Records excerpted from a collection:
= = =

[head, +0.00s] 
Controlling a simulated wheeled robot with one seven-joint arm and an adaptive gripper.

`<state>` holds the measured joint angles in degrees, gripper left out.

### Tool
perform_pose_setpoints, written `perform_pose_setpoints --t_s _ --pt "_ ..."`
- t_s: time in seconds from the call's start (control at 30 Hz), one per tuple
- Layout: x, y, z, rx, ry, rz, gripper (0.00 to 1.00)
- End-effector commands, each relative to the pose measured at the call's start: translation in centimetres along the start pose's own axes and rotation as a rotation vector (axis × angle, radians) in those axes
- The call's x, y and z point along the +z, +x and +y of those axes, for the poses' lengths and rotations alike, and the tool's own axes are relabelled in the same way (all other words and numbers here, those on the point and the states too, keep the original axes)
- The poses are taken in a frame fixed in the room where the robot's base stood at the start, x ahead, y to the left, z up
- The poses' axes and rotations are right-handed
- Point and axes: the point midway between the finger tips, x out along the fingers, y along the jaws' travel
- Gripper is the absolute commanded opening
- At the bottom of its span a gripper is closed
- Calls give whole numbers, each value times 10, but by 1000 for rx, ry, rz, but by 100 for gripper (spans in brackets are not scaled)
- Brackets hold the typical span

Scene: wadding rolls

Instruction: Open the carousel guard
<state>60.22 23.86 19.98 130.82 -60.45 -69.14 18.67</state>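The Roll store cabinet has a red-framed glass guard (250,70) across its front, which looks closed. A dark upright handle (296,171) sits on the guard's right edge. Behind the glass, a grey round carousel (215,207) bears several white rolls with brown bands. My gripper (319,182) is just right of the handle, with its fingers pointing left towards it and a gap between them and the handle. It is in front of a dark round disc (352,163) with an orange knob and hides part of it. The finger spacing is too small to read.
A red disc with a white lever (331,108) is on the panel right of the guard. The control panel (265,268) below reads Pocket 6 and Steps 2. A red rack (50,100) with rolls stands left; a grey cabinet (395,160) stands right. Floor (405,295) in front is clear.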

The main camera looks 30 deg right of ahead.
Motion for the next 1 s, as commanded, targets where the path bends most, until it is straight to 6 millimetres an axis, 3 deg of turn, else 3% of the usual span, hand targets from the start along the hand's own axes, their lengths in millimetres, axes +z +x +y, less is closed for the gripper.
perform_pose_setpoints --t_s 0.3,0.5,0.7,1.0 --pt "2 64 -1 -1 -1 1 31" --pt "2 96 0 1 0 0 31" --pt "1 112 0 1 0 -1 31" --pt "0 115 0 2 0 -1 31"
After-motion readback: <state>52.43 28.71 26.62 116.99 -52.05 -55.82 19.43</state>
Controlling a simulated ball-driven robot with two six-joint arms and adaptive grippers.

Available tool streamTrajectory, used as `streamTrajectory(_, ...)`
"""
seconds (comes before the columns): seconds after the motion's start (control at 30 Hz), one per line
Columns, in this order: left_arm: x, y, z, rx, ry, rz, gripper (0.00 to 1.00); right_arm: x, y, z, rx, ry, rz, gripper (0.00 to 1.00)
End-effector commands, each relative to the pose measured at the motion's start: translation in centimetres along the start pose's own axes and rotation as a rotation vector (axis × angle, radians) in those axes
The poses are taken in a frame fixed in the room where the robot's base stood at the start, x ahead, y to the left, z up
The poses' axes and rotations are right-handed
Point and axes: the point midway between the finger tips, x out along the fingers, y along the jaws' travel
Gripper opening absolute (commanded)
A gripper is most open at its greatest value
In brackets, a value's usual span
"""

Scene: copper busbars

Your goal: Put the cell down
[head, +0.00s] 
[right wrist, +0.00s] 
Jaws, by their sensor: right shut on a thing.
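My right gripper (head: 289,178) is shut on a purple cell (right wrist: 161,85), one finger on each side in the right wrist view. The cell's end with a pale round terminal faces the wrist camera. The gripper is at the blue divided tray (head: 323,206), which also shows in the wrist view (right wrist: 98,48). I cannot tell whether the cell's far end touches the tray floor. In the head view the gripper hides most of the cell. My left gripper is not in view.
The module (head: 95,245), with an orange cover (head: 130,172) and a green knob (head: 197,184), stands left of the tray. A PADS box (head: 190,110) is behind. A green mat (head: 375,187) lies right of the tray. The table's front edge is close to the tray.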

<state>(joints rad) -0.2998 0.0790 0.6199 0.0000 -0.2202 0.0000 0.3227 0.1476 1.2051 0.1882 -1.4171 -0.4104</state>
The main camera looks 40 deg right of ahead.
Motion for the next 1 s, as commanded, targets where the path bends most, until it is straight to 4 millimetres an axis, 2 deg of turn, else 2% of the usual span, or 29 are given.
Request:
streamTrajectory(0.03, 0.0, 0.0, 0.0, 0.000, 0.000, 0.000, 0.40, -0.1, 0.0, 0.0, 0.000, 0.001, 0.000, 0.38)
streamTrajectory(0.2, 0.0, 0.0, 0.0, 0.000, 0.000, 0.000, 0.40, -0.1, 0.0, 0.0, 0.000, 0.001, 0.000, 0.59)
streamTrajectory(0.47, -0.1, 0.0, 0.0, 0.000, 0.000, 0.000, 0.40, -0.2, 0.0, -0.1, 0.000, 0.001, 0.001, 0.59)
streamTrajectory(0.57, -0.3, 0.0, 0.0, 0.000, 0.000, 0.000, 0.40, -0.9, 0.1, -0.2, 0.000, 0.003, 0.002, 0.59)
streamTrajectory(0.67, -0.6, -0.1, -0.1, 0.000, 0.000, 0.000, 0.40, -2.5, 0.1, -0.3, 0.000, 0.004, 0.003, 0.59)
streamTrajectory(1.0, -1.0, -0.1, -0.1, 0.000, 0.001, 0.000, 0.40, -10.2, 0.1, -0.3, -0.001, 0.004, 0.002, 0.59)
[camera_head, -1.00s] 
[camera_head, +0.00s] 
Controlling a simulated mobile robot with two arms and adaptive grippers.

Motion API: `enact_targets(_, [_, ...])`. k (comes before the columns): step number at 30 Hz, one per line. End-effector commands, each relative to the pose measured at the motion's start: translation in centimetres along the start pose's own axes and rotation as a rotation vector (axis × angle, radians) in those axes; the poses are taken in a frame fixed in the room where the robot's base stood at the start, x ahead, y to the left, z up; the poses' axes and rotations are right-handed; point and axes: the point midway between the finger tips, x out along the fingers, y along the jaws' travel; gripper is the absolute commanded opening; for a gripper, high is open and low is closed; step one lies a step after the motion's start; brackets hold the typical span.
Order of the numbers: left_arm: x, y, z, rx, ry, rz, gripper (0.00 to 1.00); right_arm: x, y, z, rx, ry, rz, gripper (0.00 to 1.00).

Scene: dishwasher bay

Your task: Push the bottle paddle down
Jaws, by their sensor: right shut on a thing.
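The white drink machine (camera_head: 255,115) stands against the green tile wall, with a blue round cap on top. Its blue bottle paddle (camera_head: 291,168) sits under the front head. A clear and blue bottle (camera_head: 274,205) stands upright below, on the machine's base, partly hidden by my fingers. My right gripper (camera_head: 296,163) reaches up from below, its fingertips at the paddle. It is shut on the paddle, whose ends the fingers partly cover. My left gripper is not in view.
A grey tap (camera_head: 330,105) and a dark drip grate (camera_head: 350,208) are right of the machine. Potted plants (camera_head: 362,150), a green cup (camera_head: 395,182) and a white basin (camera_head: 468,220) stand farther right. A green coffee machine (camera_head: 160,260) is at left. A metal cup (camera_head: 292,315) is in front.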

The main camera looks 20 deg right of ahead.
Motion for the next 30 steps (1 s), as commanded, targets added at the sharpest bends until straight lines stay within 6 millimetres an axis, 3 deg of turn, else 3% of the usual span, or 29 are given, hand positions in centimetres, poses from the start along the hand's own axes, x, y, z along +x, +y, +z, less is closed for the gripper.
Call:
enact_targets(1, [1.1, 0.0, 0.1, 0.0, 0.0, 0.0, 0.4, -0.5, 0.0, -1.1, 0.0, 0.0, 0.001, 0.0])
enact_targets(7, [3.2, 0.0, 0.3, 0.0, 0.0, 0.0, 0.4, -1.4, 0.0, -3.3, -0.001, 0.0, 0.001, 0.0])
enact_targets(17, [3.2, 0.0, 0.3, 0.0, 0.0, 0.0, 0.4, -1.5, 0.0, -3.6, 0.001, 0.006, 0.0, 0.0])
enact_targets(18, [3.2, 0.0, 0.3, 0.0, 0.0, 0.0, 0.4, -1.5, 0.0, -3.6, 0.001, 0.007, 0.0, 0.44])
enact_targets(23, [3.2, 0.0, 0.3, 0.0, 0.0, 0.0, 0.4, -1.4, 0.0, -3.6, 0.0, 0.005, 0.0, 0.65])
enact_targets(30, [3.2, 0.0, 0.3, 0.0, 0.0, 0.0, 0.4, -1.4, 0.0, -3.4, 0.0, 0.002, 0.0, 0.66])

= = =

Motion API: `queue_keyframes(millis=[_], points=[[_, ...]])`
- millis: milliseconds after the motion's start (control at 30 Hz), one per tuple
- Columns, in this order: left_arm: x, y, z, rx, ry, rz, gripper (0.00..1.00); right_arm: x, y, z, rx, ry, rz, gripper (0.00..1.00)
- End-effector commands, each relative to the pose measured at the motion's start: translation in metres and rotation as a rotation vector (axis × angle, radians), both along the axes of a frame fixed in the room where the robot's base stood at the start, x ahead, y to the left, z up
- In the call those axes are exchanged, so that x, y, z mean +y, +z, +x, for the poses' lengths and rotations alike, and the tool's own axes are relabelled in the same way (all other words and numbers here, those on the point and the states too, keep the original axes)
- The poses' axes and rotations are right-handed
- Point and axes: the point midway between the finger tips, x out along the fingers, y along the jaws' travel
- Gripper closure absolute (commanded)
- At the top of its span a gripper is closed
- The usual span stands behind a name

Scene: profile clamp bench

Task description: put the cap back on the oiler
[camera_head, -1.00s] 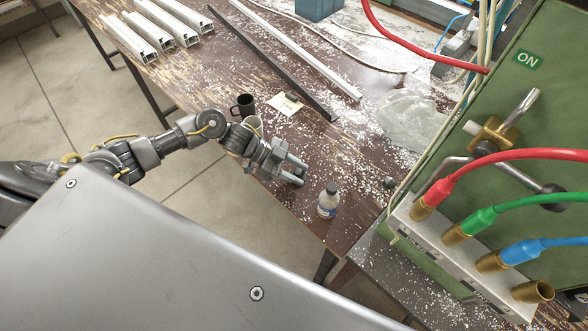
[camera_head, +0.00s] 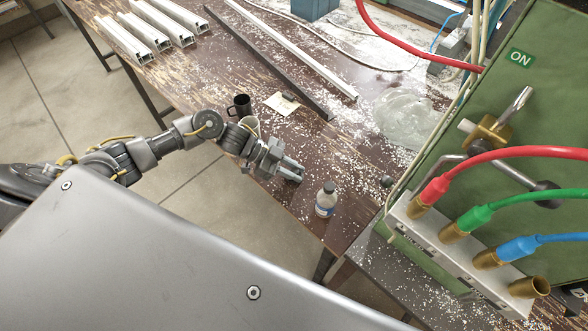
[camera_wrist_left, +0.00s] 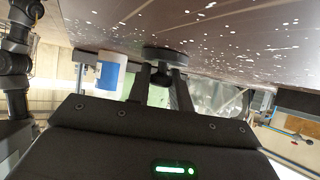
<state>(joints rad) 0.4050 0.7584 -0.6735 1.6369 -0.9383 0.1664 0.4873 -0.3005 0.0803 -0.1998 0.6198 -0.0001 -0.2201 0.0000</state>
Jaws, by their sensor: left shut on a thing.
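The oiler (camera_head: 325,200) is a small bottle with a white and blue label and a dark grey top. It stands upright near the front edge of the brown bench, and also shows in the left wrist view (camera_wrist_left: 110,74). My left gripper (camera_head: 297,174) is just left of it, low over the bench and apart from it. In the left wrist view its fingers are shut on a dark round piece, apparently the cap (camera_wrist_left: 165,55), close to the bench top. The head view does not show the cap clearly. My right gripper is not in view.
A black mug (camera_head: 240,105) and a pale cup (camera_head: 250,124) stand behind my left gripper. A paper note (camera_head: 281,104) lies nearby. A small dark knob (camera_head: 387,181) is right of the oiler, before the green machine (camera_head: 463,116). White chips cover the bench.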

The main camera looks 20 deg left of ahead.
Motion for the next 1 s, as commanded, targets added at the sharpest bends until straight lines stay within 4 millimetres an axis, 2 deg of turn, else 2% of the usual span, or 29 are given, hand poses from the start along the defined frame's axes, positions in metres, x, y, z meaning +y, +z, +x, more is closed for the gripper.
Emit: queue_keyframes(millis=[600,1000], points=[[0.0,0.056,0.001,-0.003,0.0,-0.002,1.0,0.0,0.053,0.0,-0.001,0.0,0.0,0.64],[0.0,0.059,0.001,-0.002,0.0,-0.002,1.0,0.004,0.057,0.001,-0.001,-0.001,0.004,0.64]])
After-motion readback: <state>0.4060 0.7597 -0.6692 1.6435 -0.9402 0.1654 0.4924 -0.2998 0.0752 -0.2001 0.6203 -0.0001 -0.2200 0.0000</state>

= = =

**Given request:**
Only the lines from the one containing "The main camera looks 40 deg right of ahead." through the one containing "Controlling a simulated mobile" are to be extracted, exactly as they appear, with both ends included.

**Response to this exercise:**
The main camera looks 40 deg right of ahead.
Motion for the next 1 s, as commanded, targets where the path bends most, until it is straight to 4 millimetres an axis, 2 deg of turn, else 2% of the usual span, or 29 are given.
Request:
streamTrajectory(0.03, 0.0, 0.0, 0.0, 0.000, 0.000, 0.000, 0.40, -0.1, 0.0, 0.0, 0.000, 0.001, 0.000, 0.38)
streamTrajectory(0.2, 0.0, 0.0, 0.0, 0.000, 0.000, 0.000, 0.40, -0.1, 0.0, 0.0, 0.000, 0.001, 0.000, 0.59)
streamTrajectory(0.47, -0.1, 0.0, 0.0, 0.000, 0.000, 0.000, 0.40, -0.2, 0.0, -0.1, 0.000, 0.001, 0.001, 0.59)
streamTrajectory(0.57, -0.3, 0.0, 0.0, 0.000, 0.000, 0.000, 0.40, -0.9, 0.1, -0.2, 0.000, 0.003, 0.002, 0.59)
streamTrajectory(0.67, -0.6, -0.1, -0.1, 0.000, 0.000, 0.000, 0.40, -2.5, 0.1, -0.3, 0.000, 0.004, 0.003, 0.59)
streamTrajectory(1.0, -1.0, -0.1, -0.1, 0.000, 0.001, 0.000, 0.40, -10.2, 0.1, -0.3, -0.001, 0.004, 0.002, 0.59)
[camera_head, -1.00s] 
[camera_head, +0.00s] 
Controlling a simulated mobile robot with two arms and adaptive grippers.

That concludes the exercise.